◆ GOAL OF THE EXERCISE
State how many lines of the entries hold the string "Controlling", and output nothing but that count.

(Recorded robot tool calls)
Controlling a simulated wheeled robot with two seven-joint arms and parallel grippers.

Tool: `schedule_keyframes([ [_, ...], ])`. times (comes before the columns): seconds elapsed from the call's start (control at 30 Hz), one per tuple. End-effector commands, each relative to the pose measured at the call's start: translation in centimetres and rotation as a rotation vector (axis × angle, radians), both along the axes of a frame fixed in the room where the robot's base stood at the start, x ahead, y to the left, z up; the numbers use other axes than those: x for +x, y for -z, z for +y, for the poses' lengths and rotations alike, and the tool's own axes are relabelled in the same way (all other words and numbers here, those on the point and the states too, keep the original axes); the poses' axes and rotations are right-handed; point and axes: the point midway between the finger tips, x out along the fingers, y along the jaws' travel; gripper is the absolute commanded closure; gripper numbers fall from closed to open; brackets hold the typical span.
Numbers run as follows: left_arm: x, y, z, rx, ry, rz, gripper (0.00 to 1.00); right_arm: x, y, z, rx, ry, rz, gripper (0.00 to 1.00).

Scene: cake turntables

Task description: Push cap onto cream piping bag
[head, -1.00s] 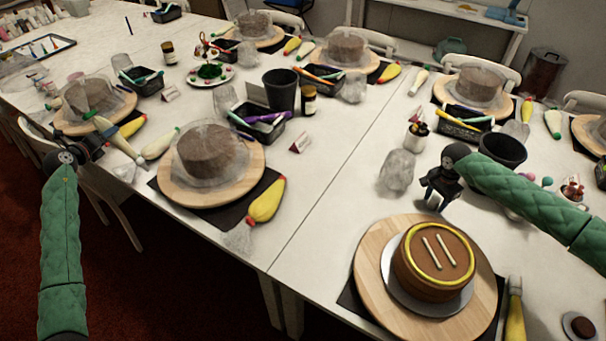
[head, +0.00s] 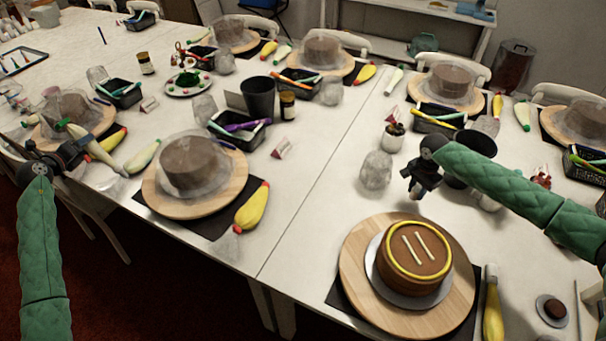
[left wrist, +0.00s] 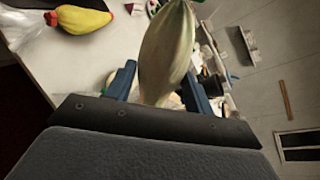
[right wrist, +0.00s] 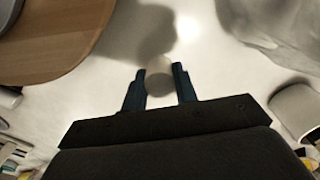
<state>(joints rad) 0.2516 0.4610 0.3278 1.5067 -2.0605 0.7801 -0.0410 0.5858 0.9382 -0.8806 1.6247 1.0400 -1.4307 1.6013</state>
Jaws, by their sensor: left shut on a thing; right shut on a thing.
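My left gripper (head: 80,149) is shut on a cream piping bag (head: 98,150), held over the left table edge. In the left wrist view, the pale greenish bag (left wrist: 167,50) stands up between the blue fingers (left wrist: 160,88). Its far end is cut off there. My right gripper (head: 419,184) is above the table behind the decorated cake. In the right wrist view, its fingers (right wrist: 158,82) are shut on a small whitish rounded piece (right wrist: 158,77), which looks like the cap. The cap and bag are far apart.
A brown cake with a yellow ring (head: 414,255) stands on a round wooden board (head: 357,278) at the front right. A clear crumpled cup (head: 376,170) is left of my right gripper. A covered cake (head: 190,165) and a yellow bag (head: 252,207) are between the arms.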

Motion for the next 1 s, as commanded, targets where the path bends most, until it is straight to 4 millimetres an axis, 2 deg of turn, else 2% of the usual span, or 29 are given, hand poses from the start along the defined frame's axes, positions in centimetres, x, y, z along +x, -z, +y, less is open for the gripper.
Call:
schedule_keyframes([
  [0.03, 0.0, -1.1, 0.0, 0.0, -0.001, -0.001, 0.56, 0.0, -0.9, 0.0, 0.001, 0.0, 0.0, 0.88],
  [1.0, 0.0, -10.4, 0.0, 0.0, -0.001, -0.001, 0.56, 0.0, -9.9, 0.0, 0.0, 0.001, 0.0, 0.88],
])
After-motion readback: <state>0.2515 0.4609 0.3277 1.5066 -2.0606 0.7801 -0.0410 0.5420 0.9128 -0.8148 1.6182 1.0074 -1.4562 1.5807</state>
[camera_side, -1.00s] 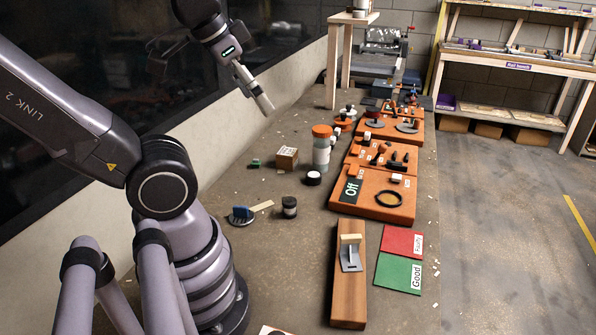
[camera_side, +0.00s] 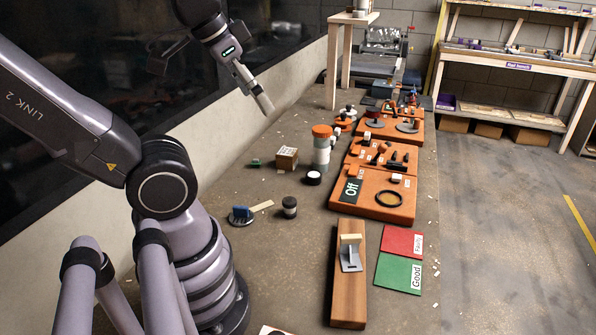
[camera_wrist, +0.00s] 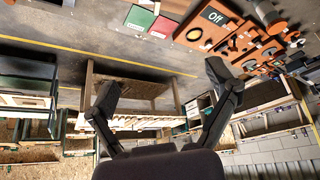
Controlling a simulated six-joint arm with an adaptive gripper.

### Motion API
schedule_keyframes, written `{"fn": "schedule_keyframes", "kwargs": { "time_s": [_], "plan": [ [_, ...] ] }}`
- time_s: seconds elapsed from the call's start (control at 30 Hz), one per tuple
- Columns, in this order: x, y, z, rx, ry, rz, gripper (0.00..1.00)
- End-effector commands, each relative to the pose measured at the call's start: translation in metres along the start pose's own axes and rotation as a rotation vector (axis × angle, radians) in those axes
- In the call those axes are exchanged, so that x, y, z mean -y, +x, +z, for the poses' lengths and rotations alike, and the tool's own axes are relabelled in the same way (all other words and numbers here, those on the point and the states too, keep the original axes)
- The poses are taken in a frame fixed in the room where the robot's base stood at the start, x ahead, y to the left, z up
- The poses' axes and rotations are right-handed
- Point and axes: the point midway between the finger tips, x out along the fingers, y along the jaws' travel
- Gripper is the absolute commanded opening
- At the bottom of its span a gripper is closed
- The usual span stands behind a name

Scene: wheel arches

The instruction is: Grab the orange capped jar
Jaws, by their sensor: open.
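The orange capped jar (camera_side: 322,148) stands upright on the bench in the side view, left of the orange boards. It has an orange lid over a pale and grey body. My gripper (camera_side: 266,104) is in the air up and to the left of the jar, apart from it. In the wrist view my gripper (camera_wrist: 165,88) shows two dark fingers spread wide with nothing between them.
A small brown box (camera_side: 287,158), a white-topped black jar (camera_side: 313,178) and a dark jar (camera_side: 289,207) stand near the orange jar. An orange board (camera_side: 372,205) lies to its right. A wooden block (camera_side: 348,290) lies in front. A wooden stand (camera_side: 332,65) rises behind.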

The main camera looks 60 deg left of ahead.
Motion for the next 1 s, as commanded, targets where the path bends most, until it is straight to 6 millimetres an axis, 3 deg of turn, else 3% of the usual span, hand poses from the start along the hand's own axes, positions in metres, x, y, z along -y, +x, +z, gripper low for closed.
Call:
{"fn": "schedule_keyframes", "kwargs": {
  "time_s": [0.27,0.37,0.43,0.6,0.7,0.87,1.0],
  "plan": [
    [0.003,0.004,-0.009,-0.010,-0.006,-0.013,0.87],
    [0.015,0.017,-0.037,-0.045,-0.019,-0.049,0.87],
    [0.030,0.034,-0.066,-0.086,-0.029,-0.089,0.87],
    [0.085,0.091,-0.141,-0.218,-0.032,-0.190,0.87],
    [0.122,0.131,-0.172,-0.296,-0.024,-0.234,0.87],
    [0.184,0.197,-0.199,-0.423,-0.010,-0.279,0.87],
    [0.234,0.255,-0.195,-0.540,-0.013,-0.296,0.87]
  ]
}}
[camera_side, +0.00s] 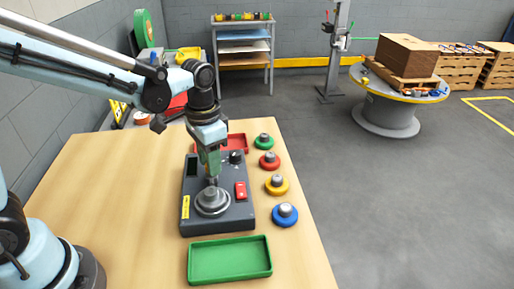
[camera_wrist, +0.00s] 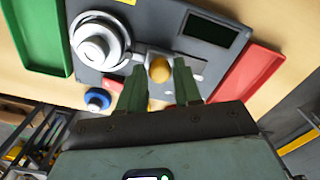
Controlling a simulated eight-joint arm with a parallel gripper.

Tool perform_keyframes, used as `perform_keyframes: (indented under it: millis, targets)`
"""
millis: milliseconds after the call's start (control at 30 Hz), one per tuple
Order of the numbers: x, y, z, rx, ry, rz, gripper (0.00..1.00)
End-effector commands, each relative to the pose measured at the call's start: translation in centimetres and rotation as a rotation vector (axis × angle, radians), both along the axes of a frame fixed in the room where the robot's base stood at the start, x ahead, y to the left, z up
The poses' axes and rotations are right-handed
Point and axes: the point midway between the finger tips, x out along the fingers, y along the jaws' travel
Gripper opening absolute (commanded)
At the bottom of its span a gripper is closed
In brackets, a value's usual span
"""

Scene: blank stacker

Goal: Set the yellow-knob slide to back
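The yellow slide knob (camera_wrist: 160,68) shows in the wrist view on the dark grey panel (camera_wrist: 115,12), over a pale slot that runs out to both sides of it. My gripper (camera_wrist: 159,66) is above the panel with one green finger on each side of the knob. The fingers look open, with narrow gaps beside the knob; contact is not clear. In the side view my gripper (camera_side: 212,178) points down at the panel (camera_side: 235,218), just behind the round silver dial. The knob is hidden there.
The silver dial (camera_side: 212,200), a red switch (camera_side: 240,190) and a black knob (camera_side: 236,157) are close by on the panel. A green tray (camera_side: 230,276) lies in front, a red tray (camera_side: 236,136) behind. Green, red, yellow and blue buttons line the right side.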

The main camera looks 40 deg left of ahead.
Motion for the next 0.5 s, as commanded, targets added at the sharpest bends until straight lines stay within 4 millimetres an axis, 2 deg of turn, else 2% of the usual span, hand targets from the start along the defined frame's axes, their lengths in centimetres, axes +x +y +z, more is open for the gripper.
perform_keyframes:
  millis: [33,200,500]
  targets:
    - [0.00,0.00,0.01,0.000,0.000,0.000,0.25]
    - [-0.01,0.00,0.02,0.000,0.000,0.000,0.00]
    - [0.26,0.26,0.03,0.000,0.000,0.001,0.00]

◆ ANSWER TO THE PROBLEM
3